What the exercise asks → Each line below should be retyped exactly, with no pictures.

Data shown →
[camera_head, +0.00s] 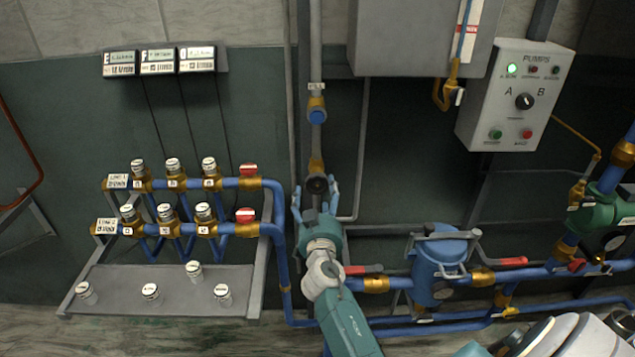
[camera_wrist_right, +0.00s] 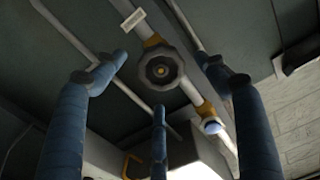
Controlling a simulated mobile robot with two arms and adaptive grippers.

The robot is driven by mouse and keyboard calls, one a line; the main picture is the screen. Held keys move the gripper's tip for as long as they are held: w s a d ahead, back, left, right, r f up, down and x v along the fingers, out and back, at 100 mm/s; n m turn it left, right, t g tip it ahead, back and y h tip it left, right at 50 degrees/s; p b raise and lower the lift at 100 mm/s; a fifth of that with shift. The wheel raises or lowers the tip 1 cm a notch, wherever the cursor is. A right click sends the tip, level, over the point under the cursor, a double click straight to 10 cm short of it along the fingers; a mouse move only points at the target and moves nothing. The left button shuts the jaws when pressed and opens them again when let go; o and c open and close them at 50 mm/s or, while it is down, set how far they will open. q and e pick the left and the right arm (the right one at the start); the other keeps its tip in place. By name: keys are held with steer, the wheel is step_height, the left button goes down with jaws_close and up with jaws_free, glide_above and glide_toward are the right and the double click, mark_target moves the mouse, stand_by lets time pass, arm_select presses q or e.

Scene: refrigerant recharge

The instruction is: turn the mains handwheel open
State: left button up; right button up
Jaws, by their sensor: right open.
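The mains handwheel (camera_head: 317,184) is a dark round wheel on the vertical pipe in the middle of the head view. In the right wrist view the blue fingers of the gripper (camera_wrist_right: 150,75) stand left, right and below the wheel, with visible gaps; I see no contact.
A blue strainer pot (camera_head: 437,265) and red-handled valves sit on the pipes to the right. A valve manifold (camera_head: 190,184) and a grey shelf (camera_head: 120,283) with several white-topped caps stand left. A grey pump box (camera_head: 515,95) and a large cabinet (camera_head: 410,40) hang above right.

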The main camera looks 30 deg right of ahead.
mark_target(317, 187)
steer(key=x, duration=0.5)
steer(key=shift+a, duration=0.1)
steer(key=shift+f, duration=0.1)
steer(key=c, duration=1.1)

Result →
[camera_head, +0.00s] 
[camera_wrist_right, +0.00s] 
Controlling a simulated mobile robot with two arms and adaptive grippers.

The robot is driven by mouse and keyboard calls, one a line; the main picture is the screen. Held keys move the gripper's tip for as long as they are held: w s a d ahead, back, left, right, r f up, down and x v along the fingers, out and back, at 100 mm/s; n m turn it left, right, t g tip it ahead, back and y h tip it left, right at 50 degrees/s; p b raise and lower the lift at 100 mm/s; a fifth of that with shift. The wheel raises or lowers the tip 1 cm a notch, wherever the cursor is. A right click sends the tip, level, over the point under the cursor, a double click straight to 10 cm short of it along the fingers; a mouse move only points at the target and moves nothing. The left button shuts the jaws when pressed and opens them again when let go; o and c open and close them at 50 mm/s or, while it is down, set how far they will open. q and e pick the left and the right arm (the right one at the start); the other keeps its tip in place. By name: keys are held with steer, the wheel is step_height, the left button goes down with jaws_close and up with jaws_free, glide_above and glide_toward are the right and the double click, mark_target moves the mouse, stand_by lets time pass, arm_select presses q or e.

Scene: refrigerant recharge

The instruction is: turn the mains handwheel open
State: left button up; right button up
Jaws, by their sensor: right open.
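The mains handwheel (camera_head: 317,184) is a dark round wheel on the vertical pipe in the middle of the head view. In the right wrist view the blue fingers of the gripper (camera_wrist_right: 150,75) stand left, right and below the wheel, with visible gaps; I see no contact.
A blue strainer pot (camera_head: 437,265) and red-handled valves sit on the pipes to the right. A valve manifold (camera_head: 190,184) and a grey shelf (camera_head: 120,283) with several white-topped caps stand left. A grey pump box (camera_head: 515,95) and a large cabinet (camera_head: 410,40) hang above right.

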The main camera looks 30 deg right of ahead.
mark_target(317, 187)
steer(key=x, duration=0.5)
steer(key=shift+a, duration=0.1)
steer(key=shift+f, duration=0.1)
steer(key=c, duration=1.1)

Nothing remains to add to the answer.